We can then use the usual decorator approach and specify base=PredictTask so Celery knows to use our custom Task class instead of the default. The bind parameter allows us to access the model attribute using self (as if we were defining the run method directly in the class).
FastAPI
Finally we can create an API that will be used to generate tasks and fetch results from the backend based on client requests.
Two endpoints are required:
- …/churn/predict (POST): Client sends JSON containing required features. Unique task id returned.
- …/churn/result/: (GET): Checks is task result is available in the backend, and returns the prediction if it is.
We implement these endpoints as follows:
A specific response is implemented within the results route to handle cases where the task result is not ready. This can be used by the client to poll the result endpoint until the result is ready (we’ll use this for testing…).
Testing
To check everything is working as expected we can create a separate Python script that imitates a prediction request. To do so we make use of Python’s requests package.

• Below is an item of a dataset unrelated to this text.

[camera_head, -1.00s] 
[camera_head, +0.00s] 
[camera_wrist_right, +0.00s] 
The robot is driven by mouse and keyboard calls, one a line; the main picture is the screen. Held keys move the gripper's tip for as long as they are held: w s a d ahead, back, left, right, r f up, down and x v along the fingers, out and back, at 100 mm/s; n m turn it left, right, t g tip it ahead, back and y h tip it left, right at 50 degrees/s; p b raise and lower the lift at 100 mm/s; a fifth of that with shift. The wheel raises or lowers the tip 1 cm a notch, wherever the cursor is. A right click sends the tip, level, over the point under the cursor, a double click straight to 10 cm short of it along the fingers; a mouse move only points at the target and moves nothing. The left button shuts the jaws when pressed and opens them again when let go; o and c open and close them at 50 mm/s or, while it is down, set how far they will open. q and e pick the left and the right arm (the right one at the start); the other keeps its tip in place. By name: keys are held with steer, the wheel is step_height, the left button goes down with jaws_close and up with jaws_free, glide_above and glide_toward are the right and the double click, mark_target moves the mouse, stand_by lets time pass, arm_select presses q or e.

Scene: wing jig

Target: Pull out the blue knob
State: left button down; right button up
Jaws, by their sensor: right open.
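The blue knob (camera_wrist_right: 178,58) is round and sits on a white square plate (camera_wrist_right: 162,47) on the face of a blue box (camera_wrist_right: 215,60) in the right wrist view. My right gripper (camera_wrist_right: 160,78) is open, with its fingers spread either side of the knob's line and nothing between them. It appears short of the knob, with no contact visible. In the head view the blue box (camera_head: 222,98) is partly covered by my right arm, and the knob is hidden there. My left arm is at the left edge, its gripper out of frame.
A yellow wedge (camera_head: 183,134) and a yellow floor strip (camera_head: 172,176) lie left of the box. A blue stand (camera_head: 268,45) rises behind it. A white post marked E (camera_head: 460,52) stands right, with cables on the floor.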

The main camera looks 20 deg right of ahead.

Once both the broker and backend servers are running, we can start the API using uvicorn:
uvicorn app:app
Next start a worker process:
celery -A celery_task_app.worker worker -l info
Running _testclient.py will do the following (see repo for code):
- An example feature JSON is sent to the predict endpoint. The features are hardcoded in a dictionary within the script.
- If successful, the task id returned will be used to poll the results endpoint. The dummy client will wait 5 seconds between each request and will make a maximum of 5 attempts.
- If the task is successful, the result (in this case the probability of membership to class 1) will be printed.
(venv) python.exe test_client.py
0.011178750583075114
Next Steps
The solution discussed above is simply a working example and should be adapted with more advanced Celery and FastAPI configuration for full production use.
Another possibility would be to dockerize the entire solution such that it can be deployed easily on cloud infrastructure.